Optimized-Weighted-Speedy Q-Learning Algorithm for Multi-UGV in Static Environment Path Planning under Anti-Collision Cooperation Mechanism

With the accelerated development of smart cities, the concept of a "smart industrial park" in which unmanned ground vehicles (UGVs) have wide application has entered the industrial field of vision. When faced with multiple tasks and heterogeneous tasks, the task execution efficiency of a single UGV is inefficient, thus the task planning research under multi-UGV cooperation has become more urgent. In this paper, under the anti-collision cooperation mechanism for multi-UGV path planning, an improved algorithm with optimized-weighted-speedy Q-learning (OWS Q-learning) is proposed.
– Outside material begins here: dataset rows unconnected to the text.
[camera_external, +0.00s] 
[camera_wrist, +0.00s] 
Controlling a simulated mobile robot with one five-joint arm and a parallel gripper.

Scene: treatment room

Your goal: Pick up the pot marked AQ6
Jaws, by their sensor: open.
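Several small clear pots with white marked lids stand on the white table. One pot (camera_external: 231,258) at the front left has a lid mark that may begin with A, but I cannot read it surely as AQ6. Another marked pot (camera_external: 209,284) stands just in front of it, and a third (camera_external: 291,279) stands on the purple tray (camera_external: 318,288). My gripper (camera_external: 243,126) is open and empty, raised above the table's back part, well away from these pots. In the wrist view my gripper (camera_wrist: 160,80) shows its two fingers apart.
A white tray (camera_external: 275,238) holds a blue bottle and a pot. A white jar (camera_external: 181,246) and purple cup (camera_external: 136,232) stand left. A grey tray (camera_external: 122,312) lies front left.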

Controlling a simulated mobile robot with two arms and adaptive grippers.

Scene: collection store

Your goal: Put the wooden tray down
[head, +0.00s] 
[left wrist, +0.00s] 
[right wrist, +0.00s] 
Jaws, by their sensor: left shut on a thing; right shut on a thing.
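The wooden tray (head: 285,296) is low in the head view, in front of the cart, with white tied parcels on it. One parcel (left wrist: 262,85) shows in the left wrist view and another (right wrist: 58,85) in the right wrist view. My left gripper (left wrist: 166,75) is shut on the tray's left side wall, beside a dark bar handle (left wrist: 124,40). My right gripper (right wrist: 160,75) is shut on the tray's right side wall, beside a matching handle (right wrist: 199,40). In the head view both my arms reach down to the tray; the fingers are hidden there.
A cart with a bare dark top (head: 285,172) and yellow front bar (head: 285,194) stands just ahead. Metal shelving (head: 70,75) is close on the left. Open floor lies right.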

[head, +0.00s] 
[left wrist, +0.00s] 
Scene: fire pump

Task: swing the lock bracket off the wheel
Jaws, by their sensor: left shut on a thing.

The slow convergence speed of the Q-learning algorithm is overcome to a certain extent by changing the update mode of the Q function. By improving the selection mode of learning rate and the selection strategy of action, the relationship between exploration and utilization is balanced, and the learning efficiency of multi-agent in complex environments is improved. The simulation experiments in static environment show that the designed anti-collision coordination mechanism effectively solves the coordination problem of multiple UGVs in the same scenario. In the same experimental scenario, compared with the Q-learning algorithm and other reinforcement learning algorithms, only the OWS Q-learning algorithm achieves the convergence effect, and the OWS Q-learning algorithm has the shortest collision-free path for UGVS and the least time to complete the planning. Compared with the Q-learning algorithm, the calculation time of the OWS Q-learning algorithm in the three experimental scenarios is improved by 53.93%, 67.21%, and 53.53%, respectively. This effectively improves the intelligent development of UGV in smart parks.